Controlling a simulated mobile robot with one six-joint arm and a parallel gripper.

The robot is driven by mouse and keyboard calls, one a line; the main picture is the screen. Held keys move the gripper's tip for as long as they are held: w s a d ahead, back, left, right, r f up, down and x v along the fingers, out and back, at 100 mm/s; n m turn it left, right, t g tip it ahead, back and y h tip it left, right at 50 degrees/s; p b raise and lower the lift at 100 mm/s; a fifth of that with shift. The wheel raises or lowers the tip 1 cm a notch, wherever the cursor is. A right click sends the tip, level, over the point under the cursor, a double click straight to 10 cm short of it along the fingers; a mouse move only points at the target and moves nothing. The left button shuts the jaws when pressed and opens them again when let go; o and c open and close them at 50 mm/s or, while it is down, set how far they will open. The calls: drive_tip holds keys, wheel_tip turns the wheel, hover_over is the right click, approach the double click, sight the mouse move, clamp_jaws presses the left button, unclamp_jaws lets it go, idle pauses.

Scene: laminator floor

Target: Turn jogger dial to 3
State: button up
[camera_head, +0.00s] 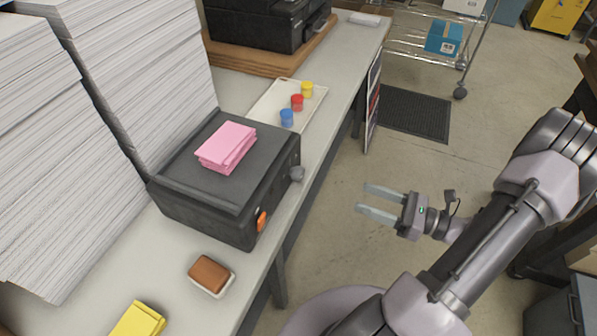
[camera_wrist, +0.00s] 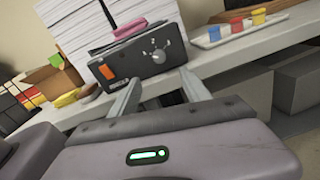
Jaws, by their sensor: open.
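The jogger (camera_head: 215,180) is a dark box on the table with pink paper on its top. Its grey dial (camera_head: 297,174) sticks out of the front face. In the wrist view the dial (camera_wrist: 159,56) shows on the jogger's face with small marks around it, too small to read. An orange switch (camera_head: 262,221) is on the same face, and it also shows in the wrist view (camera_wrist: 106,71). My gripper (camera_head: 366,199) is open and empty, out over the floor in front of the table, its fingers pointing towards the jogger and apart from the dial.
Tall paper stacks (camera_head: 150,75) stand behind the jogger. A white tray (camera_head: 264,108) with blue, red and yellow pots lies beyond it. A brown block in a dish (camera_head: 211,275) and a yellow pad (camera_head: 138,322) are nearer. The floor between gripper and table is clear.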

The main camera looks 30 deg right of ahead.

▶ **Exercise instructions**: Copy each line from the data above that includes "ahead".

▶ **Full response**:
The robot is driven by mouse and keyboard calls, one a line; the main picture is the screen. Held keys move the gripper's tip for as long as they are held: w s a d ahead, back, left, right, r f up, down and x v along the fingers, out and back, at 100 mm/s; n m turn it left, right, t g tip it ahead, back and y h tip it left, right at 50 degrees/s; p b raise and lower the lift at 100 mm/s; a fifth of that with shift. The wheel raises or lowers the tip 1 cm a notch, wherever the cursor is. A right click sends the tip, level, over the point under the cursor, a double click straight to 10 cm short of it along the fingers; a mouse move only points at the target and moves nothing. The left button shuts the jaws when pressed and opens them again when let go; o and c open and close them at 50 mm/s or, while it is down, set how far they will open. The calls: drive_tip holds keys, wheel_tip turns the wheel, hover_over is the right click, approach the double click, sight the mouse move, clamp_jaws presses the left button, unclamp_jaws lets it go, idle pauses.
The main camera looks 30 deg right of ahead.

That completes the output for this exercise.